Another modern writer with an Eastern focus is Peter Brown, who has observed that, “Despite the more drastic assertion of state power that characterized the fourth century, a system of government based upon collusion with the upper classes had continued to idle under a centuries-old momentum.” (Brown 1992, p. 33.)
This model of “collusion with the upper classes” appears to refer to the curial class, who made up the decurions (town councillors) scattered throughout the towns and cities of the Empire. This class was a far cry from the senatorial aristocracy of the West, some members of which had genuine old noble pedigrees. The curial class was even a cut below the equestrian order, which curiales often aspired to join. So, even to call the decurions “upper class” is a stretch. As for “collusion” between Emperor and decurions, this too is misleading. The chapter on Decurions in the Codex Theodosianus (Theodosian Code), the longest chapter in that compilation, contains no fewer than 192 laws. Far from revealing an attempt by the emperor to curry favor with the decurions, these are mostly penal laws prohibiting decurions from seeking to evade their compulsory duties as members of local curias (town councils). Decurions’ prime duty was as tax collectors, and any shortfall had to be made up out of their own pockets, failing which they could suffer forfeiture of their property or even execution.
What about the emperors’ relationship with the actual upper classes, particularly the senatorial aristocracy? Diocletian had a visceral dislike of, or at least total disdain for, the traditional senatorial aristocracy of the West, and he completed the job begun by previous emperors of practically eliminating them from all offices of any importance, a policy that would be reversed by Constantine but only in the West. The distinction between Diocletian and Constantine is crucial. (See Chapter 3.)
Peter Brown’s idea of “collusion with the upper classes” as some sort of ideal model of “autocracy” seems to have been inspired by William Beik in his Absolutism and Society in Seventeenth Century France: State Power and Provincial Aristocracy in Languedoc (1985) (cited by Brown, op. cit., at p. 23.) Beik’s book is a remarkable example of how myopic concentration on a narrow period and a narrow region can result in a complete misunderstanding of the main issues involved.
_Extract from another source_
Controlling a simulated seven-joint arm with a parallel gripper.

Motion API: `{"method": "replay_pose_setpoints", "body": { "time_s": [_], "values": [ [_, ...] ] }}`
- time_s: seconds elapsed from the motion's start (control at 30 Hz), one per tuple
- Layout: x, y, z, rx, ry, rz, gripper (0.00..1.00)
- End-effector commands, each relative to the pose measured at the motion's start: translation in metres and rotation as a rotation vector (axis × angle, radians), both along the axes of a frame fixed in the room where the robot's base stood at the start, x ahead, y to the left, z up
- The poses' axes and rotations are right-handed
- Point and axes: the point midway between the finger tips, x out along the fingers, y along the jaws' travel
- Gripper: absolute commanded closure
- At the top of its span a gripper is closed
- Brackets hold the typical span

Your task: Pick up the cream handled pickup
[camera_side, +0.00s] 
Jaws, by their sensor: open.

Why was a supposedly anti-aristocratic reign (i.e. that of Louis XIV) “…sandwiched so tightly between the aristocratic Fronde and the aristocratic eighteenth century?” asks Beik. He sees Louis XIV’s post-Fronde reign as a “success” amounting to a “class alliance” between King and aristocracy. (Beik, loc. 4506.) If Louis XIV’s class alliance was such a success, why was his reign followed by a recurrence of the earlier problems? Beik does not even look at the later period. The Cardinal de Retz, a leading participant in the Fronde, an aristocratic rising against the French Crown, predicted in 1649 that “The parlements, which fanned the flames, will one day be consumed by them.” (Cited by Cobban 1950, p. 64.) This prediction came to pass with a vengeance in 1789, 150 years later, showing that a contemporary had better insight into the forces at work than a historian viewing it with the benefit of hindsight three hundred years later. (See Chapter 6.)
Beik’s error is compounded in his conclusion: “Absolutism was the political manifestation of a system of domination protecting the interests of a privileged class of officers and landed lords. Strong bonds linked the provincial nobility, the episcopacy, the various corps of royal officers, and the town oligarchies to the crown and to each other.” (Beik, loc. 4449.) “What sort of absolutism is suggested by these findings?” asks Beik, regarding this as almost a rhetorical question. The correct answer, though, is “No kind of absolutism.” For, far from being a picture of absolutism, this is actually a representation of some sort of shared government, a hybrid between monarchy and oligarchy, which is decidedly not a description of the reign of the “Sun King.”
In analyzing power relations or power structures, one really should be a little more careful with terms like “absolutism,” used by Beik throughout or “autocracy,” Brown’s preferred alternative to it. “Autocrat” and “autocracy” are from the Greek, meaning “ruling on one’s own,” or “a monarch of uncontrolled authority; an absolute, irresponsible governor; one who rules with undisputed sway.” (OED.) “Absolutism” has a very similar meaning. Coming from ab+solutus, from the Latin verb absolvo, it means literally (to free from, exempt, dispense from), as in Ulpian’s famous description of imperial power, Princeps legibus solutus est (Dig. 1.3.31), which is discussed below. In short, therefore, both autocracy and absolutism refer to a form of monarchy with total power. Despite his famous (and arguably misinterpreted) remark, L’état, c’est moi (I am the state), Louis XIV’s position was not one of total power, but it was also a far cry from a hybrid between monarchy and aristocracy. (See Chapter 6.)